ADAMS -- The town is due to begin accepting proposals on the Community Center just as soon as officials have an appraisal of its value in hand.
Selectmen discussed a request for proposals (RFP) draft being prepared by the town Community Development office at a workshop meeting Wednesday.
Appraisal now underway, Town Administrator Jonathan Butler said he hopes to release the RFP to the public by May.
"It'd be good if people that [submit proposals] had already put the time and effort into evaluating what an appropriate reuse would be," Butler said.
He and Selectmen Arthur "Skip" Harrington agreed it would be nice to hear concepts and dreams any proposer might have, but practical plans laid out in an ordered, realistic way will be favored.
Selectmen also said proposals that provide a clear timeline of reuse and rehabilitation will "score more points."

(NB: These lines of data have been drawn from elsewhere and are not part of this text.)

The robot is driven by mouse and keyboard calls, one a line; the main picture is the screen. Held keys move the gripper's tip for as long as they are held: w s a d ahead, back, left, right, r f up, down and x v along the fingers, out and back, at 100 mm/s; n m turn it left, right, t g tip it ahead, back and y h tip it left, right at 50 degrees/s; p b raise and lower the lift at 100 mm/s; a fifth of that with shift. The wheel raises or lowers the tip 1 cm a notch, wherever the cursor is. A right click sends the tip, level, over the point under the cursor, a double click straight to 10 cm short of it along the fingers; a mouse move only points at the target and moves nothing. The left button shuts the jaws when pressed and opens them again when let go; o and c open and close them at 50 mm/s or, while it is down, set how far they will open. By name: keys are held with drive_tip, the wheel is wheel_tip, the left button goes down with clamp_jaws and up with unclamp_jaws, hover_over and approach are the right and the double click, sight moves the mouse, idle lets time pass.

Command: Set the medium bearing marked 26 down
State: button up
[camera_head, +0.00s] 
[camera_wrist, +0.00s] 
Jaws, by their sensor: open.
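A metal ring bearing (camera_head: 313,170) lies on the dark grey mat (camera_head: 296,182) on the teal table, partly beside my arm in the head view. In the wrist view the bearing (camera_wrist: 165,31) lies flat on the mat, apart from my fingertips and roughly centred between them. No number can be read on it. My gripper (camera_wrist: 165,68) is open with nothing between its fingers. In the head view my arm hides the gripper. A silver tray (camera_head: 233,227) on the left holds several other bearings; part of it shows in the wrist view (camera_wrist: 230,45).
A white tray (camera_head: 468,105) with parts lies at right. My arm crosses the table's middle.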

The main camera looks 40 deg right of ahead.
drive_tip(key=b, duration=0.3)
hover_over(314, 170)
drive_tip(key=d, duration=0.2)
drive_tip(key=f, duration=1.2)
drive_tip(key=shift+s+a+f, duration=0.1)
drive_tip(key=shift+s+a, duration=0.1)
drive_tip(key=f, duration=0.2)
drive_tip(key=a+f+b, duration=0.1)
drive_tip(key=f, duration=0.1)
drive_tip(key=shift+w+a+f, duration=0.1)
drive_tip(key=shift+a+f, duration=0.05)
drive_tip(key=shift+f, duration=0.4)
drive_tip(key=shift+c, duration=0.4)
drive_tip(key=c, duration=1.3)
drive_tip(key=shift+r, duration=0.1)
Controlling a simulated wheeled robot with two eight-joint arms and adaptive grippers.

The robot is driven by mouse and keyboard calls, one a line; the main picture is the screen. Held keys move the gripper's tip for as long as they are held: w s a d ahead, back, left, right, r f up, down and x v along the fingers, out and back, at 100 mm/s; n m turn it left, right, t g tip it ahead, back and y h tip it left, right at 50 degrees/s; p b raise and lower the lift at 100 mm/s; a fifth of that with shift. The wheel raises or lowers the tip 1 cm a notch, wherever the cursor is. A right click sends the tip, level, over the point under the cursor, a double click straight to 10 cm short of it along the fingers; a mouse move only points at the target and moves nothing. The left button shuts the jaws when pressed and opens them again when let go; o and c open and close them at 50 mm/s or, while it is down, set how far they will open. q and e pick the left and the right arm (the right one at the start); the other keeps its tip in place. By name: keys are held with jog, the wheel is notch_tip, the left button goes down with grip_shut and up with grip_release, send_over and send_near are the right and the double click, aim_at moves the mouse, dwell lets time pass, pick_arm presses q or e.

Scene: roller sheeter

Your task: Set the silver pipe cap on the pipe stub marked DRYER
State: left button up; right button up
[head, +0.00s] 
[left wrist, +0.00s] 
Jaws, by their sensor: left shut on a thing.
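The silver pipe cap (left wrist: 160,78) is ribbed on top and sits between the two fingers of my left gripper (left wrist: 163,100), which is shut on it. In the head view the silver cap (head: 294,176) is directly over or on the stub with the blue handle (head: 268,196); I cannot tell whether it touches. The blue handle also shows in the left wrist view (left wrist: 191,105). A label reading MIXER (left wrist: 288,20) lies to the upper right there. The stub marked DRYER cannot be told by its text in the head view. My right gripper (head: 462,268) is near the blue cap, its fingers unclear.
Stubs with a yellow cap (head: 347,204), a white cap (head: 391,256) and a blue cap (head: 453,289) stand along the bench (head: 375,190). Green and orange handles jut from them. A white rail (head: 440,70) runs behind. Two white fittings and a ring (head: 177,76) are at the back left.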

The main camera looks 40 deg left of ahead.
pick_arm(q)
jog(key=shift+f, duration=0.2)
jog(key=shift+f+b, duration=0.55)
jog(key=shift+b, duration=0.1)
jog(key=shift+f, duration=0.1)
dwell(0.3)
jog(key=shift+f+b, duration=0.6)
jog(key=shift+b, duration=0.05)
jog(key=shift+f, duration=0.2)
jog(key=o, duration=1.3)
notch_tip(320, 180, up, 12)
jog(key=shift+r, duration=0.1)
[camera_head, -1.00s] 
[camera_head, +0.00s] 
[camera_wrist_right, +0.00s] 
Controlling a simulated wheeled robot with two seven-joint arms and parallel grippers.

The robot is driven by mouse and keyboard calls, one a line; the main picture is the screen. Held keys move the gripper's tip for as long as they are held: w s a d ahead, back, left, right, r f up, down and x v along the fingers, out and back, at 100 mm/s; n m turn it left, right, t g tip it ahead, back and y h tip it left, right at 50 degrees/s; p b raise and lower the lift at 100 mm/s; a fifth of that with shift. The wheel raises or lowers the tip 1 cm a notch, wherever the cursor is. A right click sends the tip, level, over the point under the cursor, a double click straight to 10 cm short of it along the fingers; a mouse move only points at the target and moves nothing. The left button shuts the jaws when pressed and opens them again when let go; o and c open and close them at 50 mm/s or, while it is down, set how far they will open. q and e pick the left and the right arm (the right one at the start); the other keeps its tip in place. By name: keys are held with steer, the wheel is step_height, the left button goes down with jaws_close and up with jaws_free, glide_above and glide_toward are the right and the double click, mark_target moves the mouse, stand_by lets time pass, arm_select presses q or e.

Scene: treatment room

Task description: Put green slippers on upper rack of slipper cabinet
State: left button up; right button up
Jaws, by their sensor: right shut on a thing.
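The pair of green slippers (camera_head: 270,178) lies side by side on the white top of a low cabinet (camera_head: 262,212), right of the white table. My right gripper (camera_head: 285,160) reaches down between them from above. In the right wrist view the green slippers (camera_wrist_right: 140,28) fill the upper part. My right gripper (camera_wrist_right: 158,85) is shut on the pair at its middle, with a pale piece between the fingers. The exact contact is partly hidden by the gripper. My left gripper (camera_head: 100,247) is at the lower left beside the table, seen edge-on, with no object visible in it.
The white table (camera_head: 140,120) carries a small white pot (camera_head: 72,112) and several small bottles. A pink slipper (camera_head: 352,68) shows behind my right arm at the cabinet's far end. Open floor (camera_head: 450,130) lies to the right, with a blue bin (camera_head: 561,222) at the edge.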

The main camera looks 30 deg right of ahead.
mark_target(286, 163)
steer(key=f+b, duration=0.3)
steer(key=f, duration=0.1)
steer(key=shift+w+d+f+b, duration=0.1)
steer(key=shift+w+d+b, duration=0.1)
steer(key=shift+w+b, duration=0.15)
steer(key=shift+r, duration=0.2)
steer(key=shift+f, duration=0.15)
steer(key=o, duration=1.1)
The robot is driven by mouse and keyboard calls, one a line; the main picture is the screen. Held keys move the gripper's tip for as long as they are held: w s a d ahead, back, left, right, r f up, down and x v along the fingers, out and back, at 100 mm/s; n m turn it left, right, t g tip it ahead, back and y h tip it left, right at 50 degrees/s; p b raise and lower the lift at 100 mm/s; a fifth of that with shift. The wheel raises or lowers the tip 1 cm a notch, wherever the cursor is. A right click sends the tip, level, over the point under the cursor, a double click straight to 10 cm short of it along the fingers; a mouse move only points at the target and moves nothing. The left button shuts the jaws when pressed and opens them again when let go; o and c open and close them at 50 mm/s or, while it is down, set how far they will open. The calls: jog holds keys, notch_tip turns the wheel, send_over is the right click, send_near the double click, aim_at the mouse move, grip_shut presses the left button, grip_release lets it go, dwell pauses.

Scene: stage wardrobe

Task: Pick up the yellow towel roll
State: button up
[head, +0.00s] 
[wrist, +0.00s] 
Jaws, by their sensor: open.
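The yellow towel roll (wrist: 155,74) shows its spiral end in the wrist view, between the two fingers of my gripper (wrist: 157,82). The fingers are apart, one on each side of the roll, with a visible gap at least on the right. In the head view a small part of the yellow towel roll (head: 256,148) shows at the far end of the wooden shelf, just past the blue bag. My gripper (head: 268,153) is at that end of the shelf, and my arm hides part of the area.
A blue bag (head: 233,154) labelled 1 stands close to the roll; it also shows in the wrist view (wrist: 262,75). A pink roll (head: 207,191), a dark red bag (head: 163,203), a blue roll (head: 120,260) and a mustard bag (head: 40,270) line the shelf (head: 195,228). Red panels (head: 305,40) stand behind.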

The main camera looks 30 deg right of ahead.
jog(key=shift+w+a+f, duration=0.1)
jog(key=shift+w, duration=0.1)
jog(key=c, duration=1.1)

A selection committee consisting of Butler, Director of Community Development Donna Cesan, a Selectmen and potentially others are to be assembled to analyze proposals.
Cesan, drafter of the RFP, also attended Wednesday's meeting.
She said a goal in drafting the RFP is "finding a balance" where respondents are asked for just the right amount of information regarding their proposals.
"They should give the [Select] Board and the selection committee some indication of how they're going to use the property," she said.
Harrington was curious about laws relating to the process.
"Are we obligated by any laws to take the highest price?" he asked.
"No," Butler replied. "That's why we're doing the RFP process. ... It gives you the ability to evaluate upon criteria and basically cost is secondary."
According to Butler, interest has already been expressed.
"I know for sure at least two of our local real estate agents are interested in the RFP, if not all," Butler said.
Former home of the Council on Aging, the Adams Youth Center is the only remaining user of the building. It's condition is rough, and capital investment would be required.
But Butler thought a demolition more likely, as it would be "tough" to bring the building up to today's code.
Furthermore, the building sits on over five acres of land possessing great potential, officials believe.